## [To do]
Write out the data below in full, unchanged, minus the images.

## [Source excerpt]
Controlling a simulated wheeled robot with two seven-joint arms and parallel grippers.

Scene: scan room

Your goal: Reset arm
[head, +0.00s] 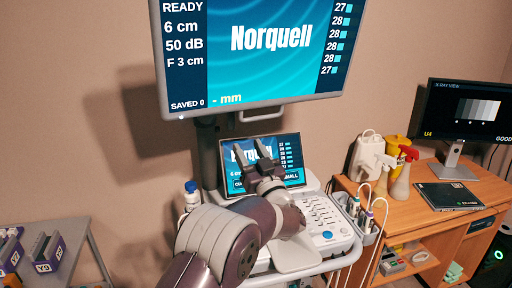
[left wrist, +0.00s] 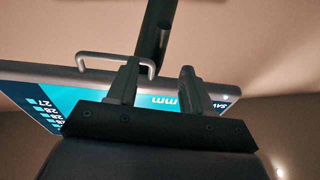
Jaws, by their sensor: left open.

## [Final result]
Controlling a simulated wheeled robot with two seven-joint arms and parallel grippers.

Scene: scan room

Your goal: Reset arm
[head, +0.00s] 
[left wrist, +0.00s] 
Jaws, by their sensor: left open.

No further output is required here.